-- START --

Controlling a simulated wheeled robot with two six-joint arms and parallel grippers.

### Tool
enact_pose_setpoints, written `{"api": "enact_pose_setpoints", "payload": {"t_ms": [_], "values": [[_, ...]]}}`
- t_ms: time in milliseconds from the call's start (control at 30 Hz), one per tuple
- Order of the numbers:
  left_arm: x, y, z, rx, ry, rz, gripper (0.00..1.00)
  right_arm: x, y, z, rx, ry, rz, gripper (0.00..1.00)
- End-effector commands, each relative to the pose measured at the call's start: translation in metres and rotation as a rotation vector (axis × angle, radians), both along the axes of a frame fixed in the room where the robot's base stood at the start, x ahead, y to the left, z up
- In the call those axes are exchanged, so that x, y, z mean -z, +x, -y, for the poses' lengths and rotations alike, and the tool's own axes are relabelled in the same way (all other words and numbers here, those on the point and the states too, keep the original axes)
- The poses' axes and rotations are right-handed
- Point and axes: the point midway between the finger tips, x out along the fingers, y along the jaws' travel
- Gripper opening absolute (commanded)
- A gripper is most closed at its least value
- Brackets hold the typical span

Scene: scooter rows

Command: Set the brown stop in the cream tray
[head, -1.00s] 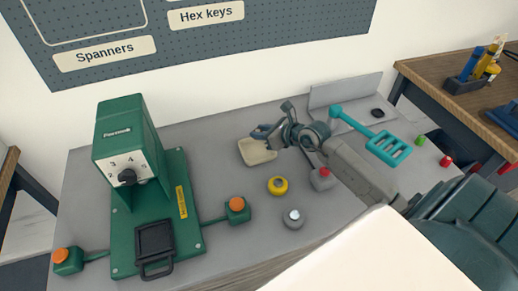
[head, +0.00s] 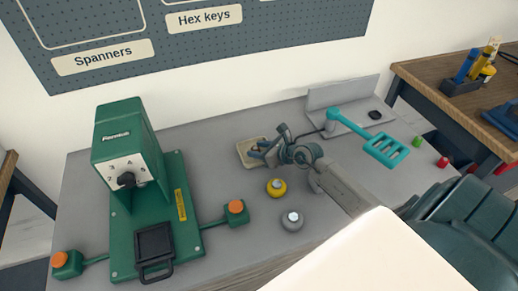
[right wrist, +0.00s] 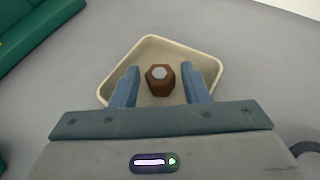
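The cream tray (head: 243,149) lies on the grey bench, right of the green machine. In the right wrist view, the brown stop (right wrist: 160,84), a hexagonal piece with a pale top, stands inside the tray (right wrist: 117,76). My right gripper (right wrist: 160,68) is open, with one blue finger on each side of the stop and a visible gap on both sides. In the head view, my right gripper (head: 261,151) is low over the tray, and I cannot make out the stop there. My left gripper is in neither view.
The green machine (head: 125,160) with orange buttons fills the bench's left side. A yellow knob (head: 276,187) and a grey knob (head: 292,219) stand in front of the tray.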

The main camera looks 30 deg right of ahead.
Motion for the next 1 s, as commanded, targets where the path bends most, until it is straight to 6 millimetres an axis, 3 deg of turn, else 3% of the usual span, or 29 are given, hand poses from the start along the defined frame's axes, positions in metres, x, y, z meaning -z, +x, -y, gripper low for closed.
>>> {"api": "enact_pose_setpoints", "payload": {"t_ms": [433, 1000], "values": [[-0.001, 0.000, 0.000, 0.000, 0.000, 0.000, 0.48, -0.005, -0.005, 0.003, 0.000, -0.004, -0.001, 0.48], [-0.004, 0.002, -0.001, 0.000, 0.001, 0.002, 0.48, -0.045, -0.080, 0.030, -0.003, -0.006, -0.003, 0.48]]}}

-- END --

▶ **Stated exercise**:
Output exactly the lines from the one containing "- End-effector commands, each" through the one containing "Motion for the", both included, and nothing else; leave out any pictures.

▶ **Reply**:
- End-effector commands, each relative to the pose measured at the call's start: translation in metres and rotation as a rotation vector (axis × angle, radians), both along the axes of a frame fixed in the room where the robot's base stood at the start, x ahead, y to the left, z up
- In the call those axes are exchanged, so that x, y, z mean -z, +x, -y, for the poses' lengths and rotations alike, and the tool's own axes are relabelled in the same way (all other words and numbers here, those on the point and the states too, keep the original axes)
- The poses' axes and rotations are right-handed
- Point and axes: the point midway between the finger tips, x out along the fingers, y along the jaws' travel
- Gripper opening absolute (commanded)
- A gripper is most closed at its least value
- Brackets hold the typical span

Scene: scooter rows

Command: Set the brown stop in the cream tray
[head, -1.00s] 
[head, +0.00s] 
[right wrist, +0.00s] 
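The cream tray (head: 243,149) lies on the grey bench, right of the green machine. In the right wrist view, the brown stop (right wrist: 160,84), a hexagonal piece with a pale top, stands inside the tray (right wrist: 117,76). My right gripper (right wrist: 160,68) is open, with one blue finger on each side of the stop and a visible gap on both sides. In the head view, my right gripper (head: 261,151) is low over the tray, and I cannot make out the stop there. My left gripper is in neither view.
The green machine (head: 125,160) with orange buttons fills the bench's left side. A yellow knob (head: 276,187) and a grey knob (head: 292,219) stand in front of the tray.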

The main camera looks 30 deg right of ahead.
Motion for the next 1 s, as commanded, targets where the path bends most, until it is straight to 6 millimetres an axis, 3 deg of turn, else 3% of the usual span, or 29 are given, hand poses from the start along the defined frame's axes, positions in metres, x, y, z meaning -z, +x, -y, gripper low for closed.

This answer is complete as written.